Notice the helpful teaching about the Spirit here. He is called the Spirit of God and the Spirit of Christ. Then it is made clear that the Spirit actually is the means by which Jesus Christ himself is in us. By means of the Holy Spirit, Christ is in you. And if Christ is in you, your body is dead because of sin.

The problem is, our bodies are yet unredeemed. As a consequence, they are the seat of the sin that troubles us so. And the sin that is in us — still there in our bodies — affects the body. That is why the body lusts, the body loves comfort, and the body seeks after pleasure; that is why our minds and attitudes react with hate and bitterness and resentment and hostility. Sin finds its seat in the body. That is why our bodies keep growing old. They are dying, dead, because of sin.

But that is not the final answer for the Christian. The spirit in the Christian is alive because of the gift of righteousness. Christ has come in and we are linked with him. Paul puts it so beautifully in Second Corinthians 4:16: Though outwardly we are wasting away, yet inwardly we are being renewed day by day. That is the joy of being a Christian. Though the body, with the sin that is within it, is giving us trouble and difficulty, tempting us, confounding us at times, nevertheless, the spirit is alive because of righteousness. Sin has its seat in the actual physical body, and it rises up like a powerful beast. But we have an answer. It is put very beautifully in First John 4:4: The one who is in you is greater than the one who is in the world, (1 John 4:4). The Spirit of God within us is stronger than the sin that is in our bodies. Therefore in Christ, we have strength to control the body.

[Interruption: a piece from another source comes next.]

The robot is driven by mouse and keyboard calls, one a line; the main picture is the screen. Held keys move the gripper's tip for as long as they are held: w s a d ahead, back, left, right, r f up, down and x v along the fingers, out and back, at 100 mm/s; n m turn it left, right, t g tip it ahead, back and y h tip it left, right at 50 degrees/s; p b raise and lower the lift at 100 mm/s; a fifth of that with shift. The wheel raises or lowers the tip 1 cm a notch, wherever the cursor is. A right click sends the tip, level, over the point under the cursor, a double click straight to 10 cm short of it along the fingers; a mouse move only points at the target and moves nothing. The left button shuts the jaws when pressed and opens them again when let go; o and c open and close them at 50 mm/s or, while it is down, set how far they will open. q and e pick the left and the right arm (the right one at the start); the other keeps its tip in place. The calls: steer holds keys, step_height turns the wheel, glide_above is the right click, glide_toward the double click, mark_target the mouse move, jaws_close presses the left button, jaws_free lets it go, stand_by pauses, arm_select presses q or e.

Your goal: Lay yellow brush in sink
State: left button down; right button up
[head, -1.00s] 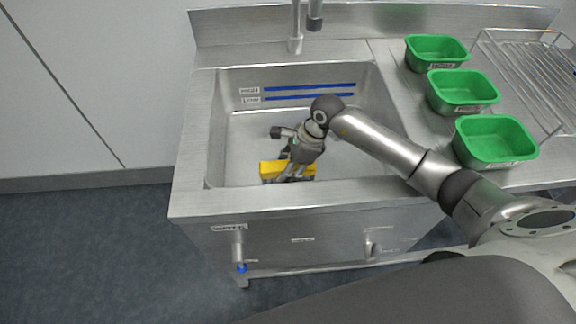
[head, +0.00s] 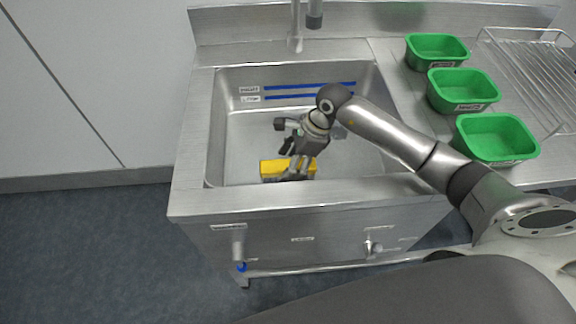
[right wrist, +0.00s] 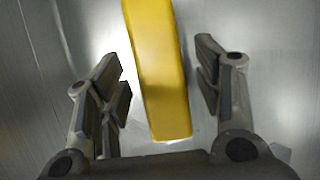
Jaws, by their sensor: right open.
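The yellow brush (head: 273,170) lies in the metal sink (head: 232,140), near its front wall. In the right wrist view the brush (right wrist: 158,70) shows as a long yellow block, running between and beyond the fingers. My right gripper (head: 297,172) is inside the sink, just above the brush. In the right wrist view my right gripper (right wrist: 165,85) is open, with a gap on both sides of the brush. The gripper covers part of the brush in the head view. My left gripper is not in view.
Several green tubs, the nearest one (head: 497,138), stand on the counter right of the sink. A wire rack (head: 530,70) is at the far right. A tap (head: 296,30) rises behind the sink. Blue strips (head: 310,88) mark its back wall.

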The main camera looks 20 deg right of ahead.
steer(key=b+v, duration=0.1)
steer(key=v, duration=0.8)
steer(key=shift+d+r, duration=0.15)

Unfortunately, many of the commentators say that verse 11 refers to the promise of the resurrection at the end of life, when God is going to make our bodies alive. But that is not what Paul is saying. He is talking about the Spirit in us, giving life to our mortal bodies. A mortal body is not yet dead. A mortal body is one that is subject to death. It is dying, but it is not yet dead. Therefore, this is not talking about the resurrection. Later on Paul will come to that, but here he is talking about what the Spirit does in us now. He says that though sin in our mortal bodies is going to tempt us severely, and at times rise up with great power, we must never forget that because our human spirit has been made alive in Jesus Christ, and the Spirit of God himself dwells in us, we have the strength to say, No! to that expression of evil.